Find an equation in slope-intercept form of the line satisfying the specified conditions.

Through (8,-3), perpendicular to -6x + 7y=-62.

Answer 1

`y = - (7)/(6) x + 6 (1)/(3)`

Explanation:

Slope-intercept form

y= mx +c, where m is the slope and c is the y-intercept.

-6x +7y= -62

Rewriting this equation into the slope-intercept form:

7y= 6x -62

`y = (6)/(7) x - (62)/(7)`

The product of the slope of 2 perpendicular lines is -1.

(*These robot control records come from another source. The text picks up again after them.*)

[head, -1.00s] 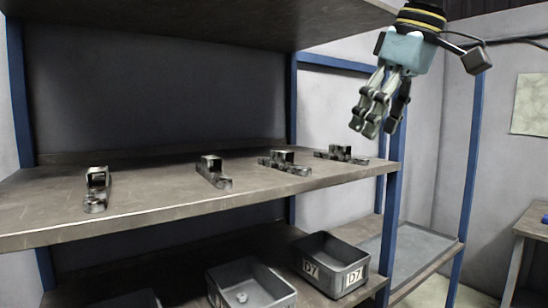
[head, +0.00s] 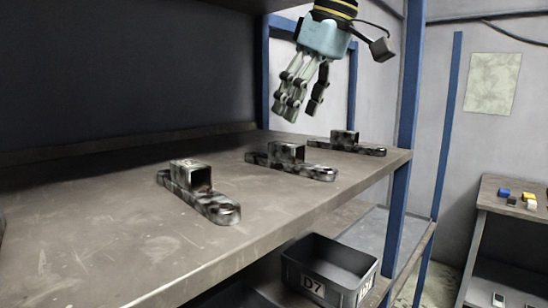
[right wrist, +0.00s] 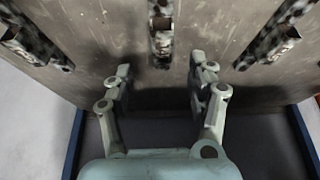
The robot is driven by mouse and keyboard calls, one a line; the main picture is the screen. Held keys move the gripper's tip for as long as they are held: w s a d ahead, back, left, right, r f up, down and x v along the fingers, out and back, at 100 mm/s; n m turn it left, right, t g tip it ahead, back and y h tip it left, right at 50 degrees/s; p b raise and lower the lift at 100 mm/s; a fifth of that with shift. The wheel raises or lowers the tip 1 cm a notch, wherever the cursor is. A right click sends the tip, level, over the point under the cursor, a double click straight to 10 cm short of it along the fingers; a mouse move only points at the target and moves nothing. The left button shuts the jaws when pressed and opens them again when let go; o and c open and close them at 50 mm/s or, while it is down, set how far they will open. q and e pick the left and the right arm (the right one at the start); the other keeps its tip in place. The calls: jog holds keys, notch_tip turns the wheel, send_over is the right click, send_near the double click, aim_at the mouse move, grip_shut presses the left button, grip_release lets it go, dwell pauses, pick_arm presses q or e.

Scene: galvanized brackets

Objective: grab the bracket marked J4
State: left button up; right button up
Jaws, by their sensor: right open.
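Three galvanized brackets show on the upper shelf board in the head view: a near one (head: 200,192), a middle one (head: 290,161) and a far one (head: 346,143). Each is a long foot with a square block on it. I can read no J4 mark on any. My right gripper (head: 297,112) is open and empty, hanging above the shelf's far end, fingers pointing down. In the right wrist view its open fingers (right wrist: 162,68) flank the line to a centre bracket (right wrist: 161,30), with brackets at left (right wrist: 35,42) and right (right wrist: 275,38). My left gripper is not in view.
The shelf board (head: 110,235) is bare between the brackets. A blue post (head: 409,75) stands at its right end. A grey bin marked D7 (head: 312,285) sits below. A side table (head: 512,195) with small blocks stands at the far right.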

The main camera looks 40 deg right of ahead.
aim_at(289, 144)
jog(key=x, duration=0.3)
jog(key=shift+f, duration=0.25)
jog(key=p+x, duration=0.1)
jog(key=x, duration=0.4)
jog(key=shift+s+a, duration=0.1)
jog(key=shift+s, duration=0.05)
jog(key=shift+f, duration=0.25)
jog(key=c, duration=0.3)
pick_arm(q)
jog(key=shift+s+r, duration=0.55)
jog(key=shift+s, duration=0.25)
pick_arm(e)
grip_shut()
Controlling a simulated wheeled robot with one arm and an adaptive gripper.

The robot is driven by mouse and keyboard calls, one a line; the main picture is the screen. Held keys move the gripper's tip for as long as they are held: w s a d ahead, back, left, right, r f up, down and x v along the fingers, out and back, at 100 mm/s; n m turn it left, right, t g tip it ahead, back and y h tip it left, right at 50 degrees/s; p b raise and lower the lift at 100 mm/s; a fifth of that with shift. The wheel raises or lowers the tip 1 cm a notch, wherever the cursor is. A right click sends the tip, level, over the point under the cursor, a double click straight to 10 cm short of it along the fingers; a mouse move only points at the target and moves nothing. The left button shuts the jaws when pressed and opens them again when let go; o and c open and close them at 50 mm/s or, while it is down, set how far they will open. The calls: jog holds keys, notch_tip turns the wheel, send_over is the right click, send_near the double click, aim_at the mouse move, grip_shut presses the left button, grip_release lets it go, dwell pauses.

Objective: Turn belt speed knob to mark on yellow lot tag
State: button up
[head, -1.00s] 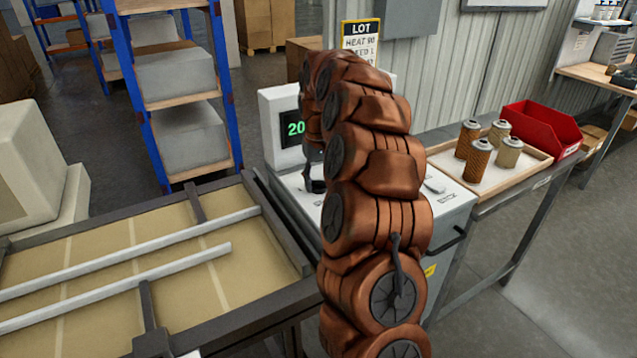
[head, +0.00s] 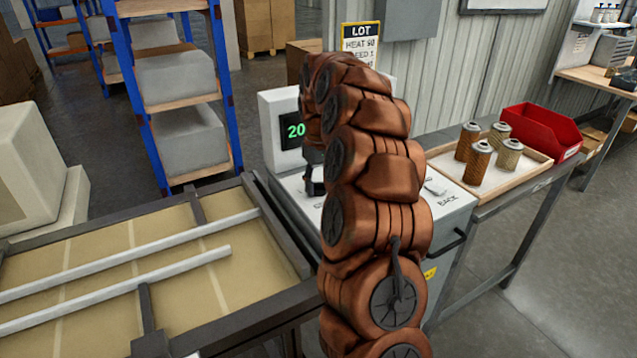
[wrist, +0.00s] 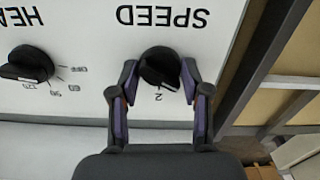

Let the slope of the unknown line be m.

`m( (6)/(7) ) = - 1`

`m = - 1 / (6)/(7)`

`m = - (7)/(6)`

Substitute the value of m into the equation:

`y = - (7)/(6) x + c`

To find the value of c, substitute a pair of coordinates into the equation.

When x= 8, y= -3,

`- 3 = - ( 7)/(6) (8) + c`

`- 3 = - (28)/(3) + c`

`c = (28)/(3) - 3`

`c = (19)/(3)`

`c = 6 (1)/(3)`

Thus, the equation of the line is
`y = - (7)/(6) x + 6 (1)/(3)`.